If he had had more funds, it is possible his behavior would have been a bit different, but he had no warm clothes and no money. It was snowing, he didn’t know Moscow, didn’t know Russian. It was all: “How do you pronounce this word?” “What is Russian for that?”
Most of the time, he was in a bad mood. And it was difficult to get to his room, which was somewhere on top, you see. No rooms for foreigners there. A floor for employees who worked in the Metropole Hotel, Russians. He was there from the point of view of economy, and maybe for surveillance. “That could be a reason, I don’t deny it. Maybe.” She doesn’t know, because girls in Intourist never talked about a room being prepared. They did not talk like that; they did not exercise their head to think that way.

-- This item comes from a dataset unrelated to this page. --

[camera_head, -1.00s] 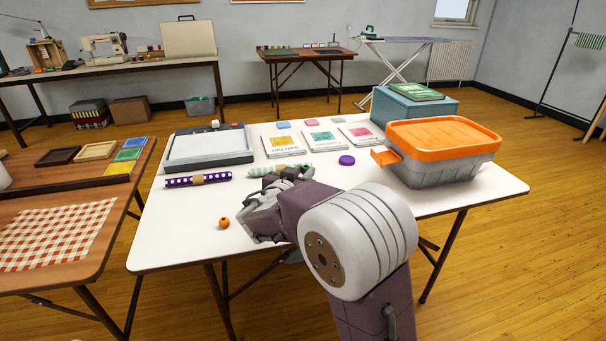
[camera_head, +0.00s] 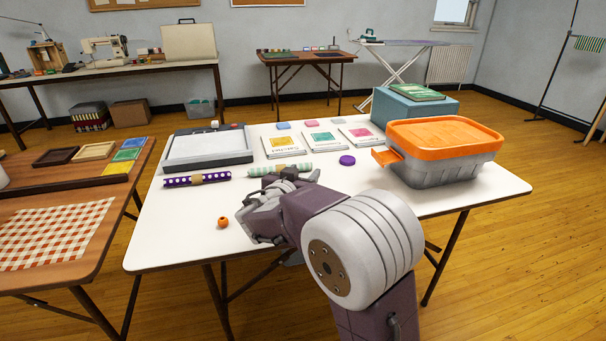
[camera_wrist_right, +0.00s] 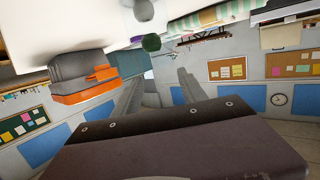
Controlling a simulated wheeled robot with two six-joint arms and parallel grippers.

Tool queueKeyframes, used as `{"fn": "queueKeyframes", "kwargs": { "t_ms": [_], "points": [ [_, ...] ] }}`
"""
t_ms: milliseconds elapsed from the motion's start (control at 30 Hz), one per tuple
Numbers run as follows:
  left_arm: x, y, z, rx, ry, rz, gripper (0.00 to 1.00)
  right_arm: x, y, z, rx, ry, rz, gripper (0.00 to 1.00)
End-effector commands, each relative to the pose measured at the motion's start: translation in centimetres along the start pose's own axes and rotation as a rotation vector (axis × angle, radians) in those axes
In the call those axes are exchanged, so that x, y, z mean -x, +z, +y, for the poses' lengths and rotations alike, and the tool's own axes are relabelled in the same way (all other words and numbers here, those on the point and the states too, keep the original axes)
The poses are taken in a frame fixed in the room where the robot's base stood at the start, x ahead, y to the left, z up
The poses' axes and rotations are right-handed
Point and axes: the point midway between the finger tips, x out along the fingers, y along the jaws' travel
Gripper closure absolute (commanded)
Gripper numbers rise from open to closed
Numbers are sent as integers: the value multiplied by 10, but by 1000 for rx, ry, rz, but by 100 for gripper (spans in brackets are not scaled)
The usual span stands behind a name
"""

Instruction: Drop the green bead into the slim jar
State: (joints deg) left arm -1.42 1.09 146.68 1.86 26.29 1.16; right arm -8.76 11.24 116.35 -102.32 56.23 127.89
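My right gripper (camera_head: 280,186) reaches low over the white table (camera_head: 160,241) from the front, and its own arm hides much of it. In the right wrist view its two grey fingers (camera_wrist_right: 160,75) stand apart with nothing visible between them. That view appears upside down. A small dark green rounded thing (camera_wrist_right: 151,42) shows beyond the fingertips, possibly the green bead. A small grey thing (camera_wrist_right: 143,10) shows near it, too unclear to name. I cannot pick out the slim jar or a green bead in the head view; my arm may hide them. My left gripper is out of view.
An orange bead (camera_head: 222,222) lies at the front left. An orange-lidded tub (camera_head: 440,170) stands right. The front left is mostly clear.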

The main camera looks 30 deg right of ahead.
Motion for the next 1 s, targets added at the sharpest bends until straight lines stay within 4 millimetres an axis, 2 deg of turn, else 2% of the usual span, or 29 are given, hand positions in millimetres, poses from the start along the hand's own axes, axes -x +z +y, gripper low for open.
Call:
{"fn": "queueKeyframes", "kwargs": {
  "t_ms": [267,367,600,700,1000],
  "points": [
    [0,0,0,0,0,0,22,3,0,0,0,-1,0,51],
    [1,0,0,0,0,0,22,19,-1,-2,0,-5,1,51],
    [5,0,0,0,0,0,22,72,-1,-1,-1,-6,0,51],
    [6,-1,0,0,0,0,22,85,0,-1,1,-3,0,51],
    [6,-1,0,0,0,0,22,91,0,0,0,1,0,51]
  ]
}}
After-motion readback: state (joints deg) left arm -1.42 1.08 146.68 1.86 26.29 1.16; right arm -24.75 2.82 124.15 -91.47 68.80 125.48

One day, finally, late in December of 1959, just before New Year’s, they called Rimma into Intourist’s main office and told her they were sending Oswald to Minsk. When she informed him, he was so disappointed he even cried at first, with tears, yes, he wanted Moscow not Minsk, but he was also happy he was allowed to stay, relieved and happy. Of course he was happy. He was shining. He did not hide it. But he was still upset he had to go to Minsk.
He had no idea where it was. Had never heard of it. Rimma told him it was a good city, which was true. She often took foreigners to Minsk in a railroad coach on trips. She liked its newest hotel, their Hotel Minsk. People in Minsk, she told him, are much better than in many other places. But he was depressed. He wanted her to accompany him on his all-night railroad trip from Moscow to Minsk, but by now he understood that everything was not so simple as he had thought before—everything was more serious than he had thought. In America, when he took this decision to go to Russia, he must have been like a child, but then in these days he grew up, you see. So now, he understood that even if Rimma wanted, she couldn’t leave her job and go with him. He understood it was impossible. He knew it was a very serious place here.